By Eva Brems
The Kokott-Sharpston Standoff at the Threshold to the Summer of Shame
In France and Belgium, the summer of 2016 will be remembered as the summer of the burkini debates. Numerous French municipalities banned Islamic swimgear that covers the body, and in Belgium, majority politicians called for a similar ‘burkini’ ban. The world watched with disbelief as French police chased Muslim women wearing body-covering swimwear from public beaches, or even forced them to undress in public. After the Council of State suspended such a measure in one municipality, the French Prime Minister did not hesitate to publicly criticise the highest administrative court. For those committed to combating minority discrimination, this debate was a turning point, as many proponents of a ban no longer bothered to dress it up as a measure protecting values such as neutrality, the protection of vulnerable people, gender equality or even the notoriously vague concept of ‘living together’. Many of the participants in the burkini debates felt no longer inhibited from publicly saying what it was really about for them: a dislike of Islam, and the desire not to be confronted with it. For Muslim women in both countries, this honesty about the underlying motives is probably all that distinguishes burkini bans from the bans on other types of female Islamic dress (mainly hijab and niqab bans) that they have been confronted with for decades. Yet for many observers who may not have reacted to such previous bans, the French burkini campaign was a step too far. The need for clear limits to admissible restrictions on Islamic dress has thus become keenly felt.

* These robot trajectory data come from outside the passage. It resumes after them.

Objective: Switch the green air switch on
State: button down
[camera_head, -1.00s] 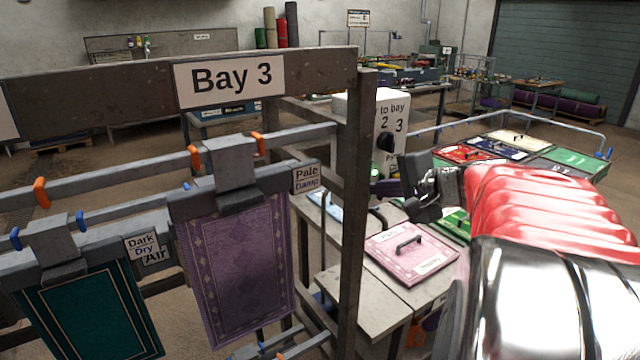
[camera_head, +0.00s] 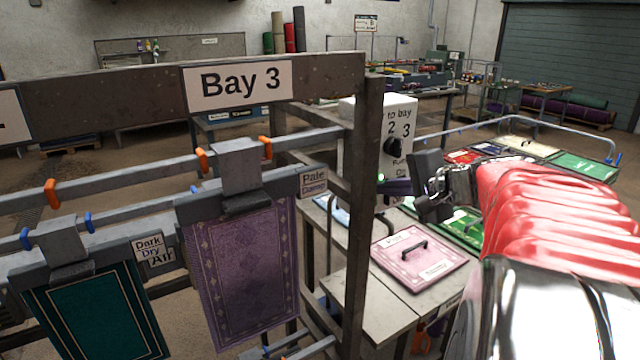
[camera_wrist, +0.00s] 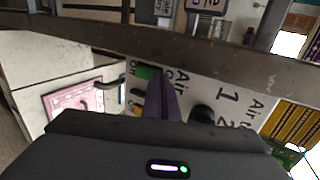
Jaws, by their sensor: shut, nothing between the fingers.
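The white air control box (camera_head: 404,112) stands behind the post, with "to bay 2 3" lettering and a black dial knob (camera_head: 393,146). In the wrist view its face carries a green switch (camera_wrist: 147,72) beside an "Off" label, and a yellow switch part (camera_wrist: 134,97) lies below it. A small green spot (camera_head: 381,178) shows low on the box in the head view. My gripper (camera_head: 390,187) is shut and empty, in front of the lower box. In the wrist view its purple fingers (camera_wrist: 163,90) overlap the green switch's right side. I cannot tell whether they touch it.
A dark rack post (camera_head: 361,210) and the Bay 3 beam (camera_head: 120,95) stand close left of my arm. A purple rug (camera_head: 245,265) and a teal rug (camera_head: 95,315) hang there. A pink lidded panel (camera_head: 420,257) lies on the bench below.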

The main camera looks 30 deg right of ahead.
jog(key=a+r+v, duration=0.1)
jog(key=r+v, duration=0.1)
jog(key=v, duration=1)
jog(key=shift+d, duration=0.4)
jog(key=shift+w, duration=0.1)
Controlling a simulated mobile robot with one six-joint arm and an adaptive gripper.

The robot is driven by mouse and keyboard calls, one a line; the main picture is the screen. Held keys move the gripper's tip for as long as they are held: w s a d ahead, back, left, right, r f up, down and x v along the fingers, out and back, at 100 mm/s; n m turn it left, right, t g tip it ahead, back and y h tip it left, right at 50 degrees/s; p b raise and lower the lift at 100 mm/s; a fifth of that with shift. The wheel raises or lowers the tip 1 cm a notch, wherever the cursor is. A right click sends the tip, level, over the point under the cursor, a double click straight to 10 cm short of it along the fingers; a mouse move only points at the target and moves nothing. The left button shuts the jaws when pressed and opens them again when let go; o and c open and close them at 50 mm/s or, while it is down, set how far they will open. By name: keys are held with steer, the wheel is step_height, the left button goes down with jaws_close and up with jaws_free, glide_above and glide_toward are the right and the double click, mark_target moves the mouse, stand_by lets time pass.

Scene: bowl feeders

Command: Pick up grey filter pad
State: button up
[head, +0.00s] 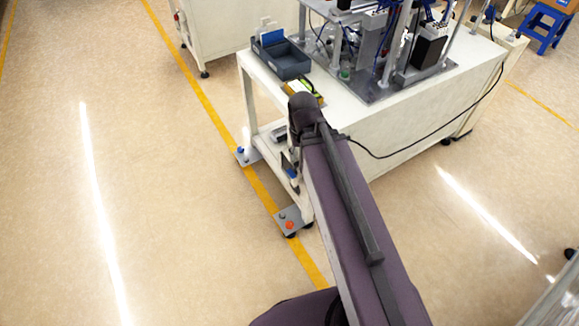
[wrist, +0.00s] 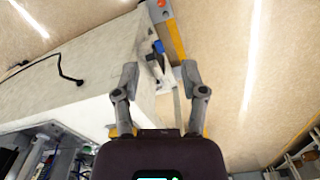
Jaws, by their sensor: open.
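I cannot make out a grey filter pad for sure in either view. My gripper (wrist: 160,75) is open in the wrist view, with its two grey fingers apart and nothing between them. It hangs beside the white machine table (wrist: 75,95), near its edge, with the floor and a table foot beyond the fingers. In the head view my arm reaches to the table's front left corner, and its end hides part of that corner. The gripper fingers cannot be clearly made out there.
A dark grey bin (head: 290,68) with a blue card stands at the table's back left. A yellow-and-dark device (head: 305,91) lies beside it. Machinery with posts and a black box (head: 430,48) fills the table's right part. A black cable (head: 420,142) hangs over the side. Floor at left is clear.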

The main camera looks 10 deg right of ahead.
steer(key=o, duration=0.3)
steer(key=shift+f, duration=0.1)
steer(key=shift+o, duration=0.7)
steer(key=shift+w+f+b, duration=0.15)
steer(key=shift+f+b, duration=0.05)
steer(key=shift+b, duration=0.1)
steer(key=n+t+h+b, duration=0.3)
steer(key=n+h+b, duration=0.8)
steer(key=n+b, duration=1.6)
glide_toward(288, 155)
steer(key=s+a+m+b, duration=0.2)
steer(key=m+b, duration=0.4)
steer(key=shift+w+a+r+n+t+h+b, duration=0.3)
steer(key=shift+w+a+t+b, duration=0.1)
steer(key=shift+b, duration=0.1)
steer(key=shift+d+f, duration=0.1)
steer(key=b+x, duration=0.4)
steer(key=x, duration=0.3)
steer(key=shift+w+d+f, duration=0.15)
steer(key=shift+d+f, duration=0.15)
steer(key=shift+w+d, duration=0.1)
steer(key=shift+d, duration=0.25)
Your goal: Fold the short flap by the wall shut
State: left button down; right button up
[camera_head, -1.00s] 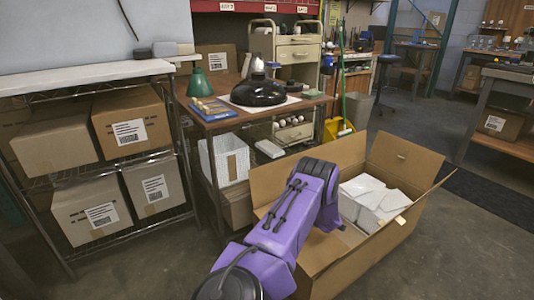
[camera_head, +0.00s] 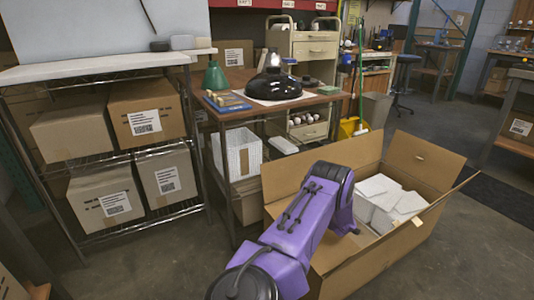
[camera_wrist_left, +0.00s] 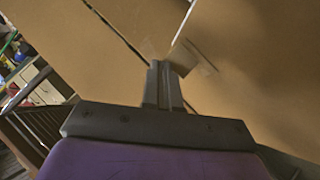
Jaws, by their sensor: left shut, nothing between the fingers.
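An open brown cardboard box (camera_head: 385,262) stands on the floor at the lower right of the head view. Its flaps stand up or splay outward; a short end flap (camera_head: 424,158) rises at the far right. White packing blocks (camera_head: 385,195) lie inside. My purple left arm reaches over the box's left part, and its gripper is hidden behind the arm there. In the left wrist view my left gripper (camera_wrist_left: 165,88) is shut and empty, close to cardboard panels (camera_wrist_left: 250,75) with a tape strip (camera_wrist_left: 190,57). I cannot tell whether it touches them. My right gripper is not in view.
A wooden table (camera_head: 215,113) with a black lamp shade (camera_head: 272,90) and a green shade (camera_head: 215,76) stands behind the box. A wire shelf (camera_head: 70,72) with cartons is at the left. Open floor lies right of the box.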

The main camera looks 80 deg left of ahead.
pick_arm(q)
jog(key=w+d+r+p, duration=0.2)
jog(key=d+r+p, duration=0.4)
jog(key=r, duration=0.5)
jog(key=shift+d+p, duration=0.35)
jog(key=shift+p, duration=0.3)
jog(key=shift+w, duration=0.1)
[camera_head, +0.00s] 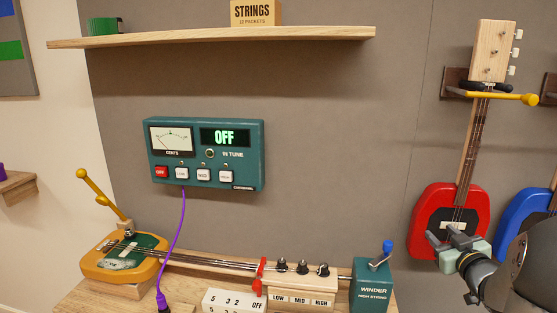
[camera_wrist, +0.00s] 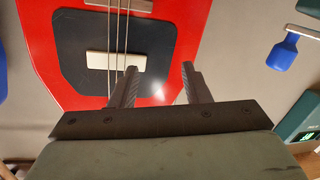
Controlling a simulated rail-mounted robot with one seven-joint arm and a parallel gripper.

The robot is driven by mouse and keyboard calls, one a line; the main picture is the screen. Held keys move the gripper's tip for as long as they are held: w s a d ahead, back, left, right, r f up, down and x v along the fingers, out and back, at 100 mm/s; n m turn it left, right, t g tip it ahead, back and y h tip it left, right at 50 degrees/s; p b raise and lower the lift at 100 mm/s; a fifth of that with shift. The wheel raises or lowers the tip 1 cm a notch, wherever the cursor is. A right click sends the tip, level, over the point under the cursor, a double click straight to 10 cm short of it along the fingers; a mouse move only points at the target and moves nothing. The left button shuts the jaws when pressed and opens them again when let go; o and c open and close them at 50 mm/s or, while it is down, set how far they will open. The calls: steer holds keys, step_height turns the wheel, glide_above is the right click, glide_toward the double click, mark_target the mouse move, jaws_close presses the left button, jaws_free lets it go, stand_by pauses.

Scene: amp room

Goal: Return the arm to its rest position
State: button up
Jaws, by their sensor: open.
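My gripper (camera_head: 442,235) is at the right of the head view, in front of the lower body of a red guitar (camera_head: 420,218) on the wall. In the wrist view my gripper (camera_wrist: 159,70) has its two dark fingers apart with nothing between them. The red guitar's body (camera_wrist: 190,20), with its black plate, pale bridge and strings, lies beyond the fingertips. Whether the fingers touch it I cannot tell.
A blue guitar (camera_head: 520,218) hangs at the right. A yellow lever (camera_head: 505,96) crosses the red guitar's neck. A yellow-green guitar (camera_head: 100,262) lies on the bench beside the winder (camera_head: 372,288). The teal tuner (camera_head: 205,155) reads OFF. Wall between tuner and red guitar is clear.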

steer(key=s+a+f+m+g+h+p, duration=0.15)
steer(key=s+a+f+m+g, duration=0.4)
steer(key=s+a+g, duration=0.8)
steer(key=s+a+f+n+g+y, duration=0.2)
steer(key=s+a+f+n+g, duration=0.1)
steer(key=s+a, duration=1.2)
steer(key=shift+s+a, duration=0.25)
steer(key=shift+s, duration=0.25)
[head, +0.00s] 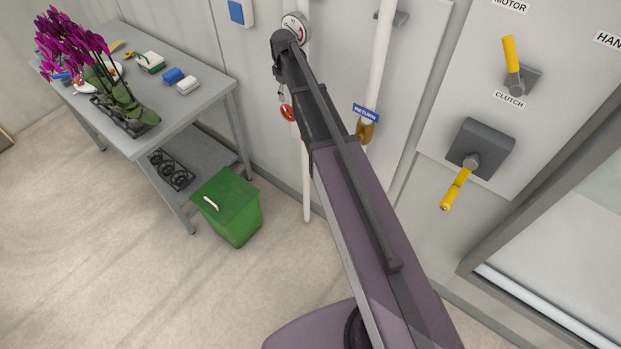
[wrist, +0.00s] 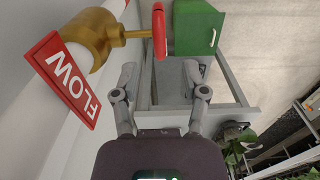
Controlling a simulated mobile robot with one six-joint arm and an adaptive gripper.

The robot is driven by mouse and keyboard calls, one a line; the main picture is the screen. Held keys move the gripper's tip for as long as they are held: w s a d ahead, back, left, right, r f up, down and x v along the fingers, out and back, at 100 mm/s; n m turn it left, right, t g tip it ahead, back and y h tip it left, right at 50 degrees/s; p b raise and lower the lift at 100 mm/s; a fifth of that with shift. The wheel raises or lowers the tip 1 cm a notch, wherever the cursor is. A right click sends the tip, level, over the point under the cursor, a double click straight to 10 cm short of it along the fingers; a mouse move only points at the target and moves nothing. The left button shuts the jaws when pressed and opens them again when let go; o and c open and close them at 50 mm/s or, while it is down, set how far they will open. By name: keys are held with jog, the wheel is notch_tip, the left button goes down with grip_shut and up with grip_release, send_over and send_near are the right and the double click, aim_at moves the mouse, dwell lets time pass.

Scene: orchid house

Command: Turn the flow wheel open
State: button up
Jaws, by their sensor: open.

Shortly before the burkini row kicked off, two Advocate Generals of the European Court of Justice issued their opinions in two parallel cases of alleged headscarf discrimination. Both a Belgian and a French court asked the ECJ for guidance, through a preliminary ruling, on whether the dismissal of an employee by a private employer on grounds of her wearing an Islamic headscarf, against the employer’s dress policy, violates EU antidiscrimination law. The Opinions of AG Kokott in the Achbita case and of AG Sharpston in the Bougnaoui case reach opposite conclusions: for Kokott, there is no discrimination, for Sharpston there is. Underlying the difference in outcomes are numerous important differences in the interpretation of the Employment Equality Directive. These differences of interpretation, in turn, betray widely divergent views on the protection of the fundamental rights of minorities in Europe.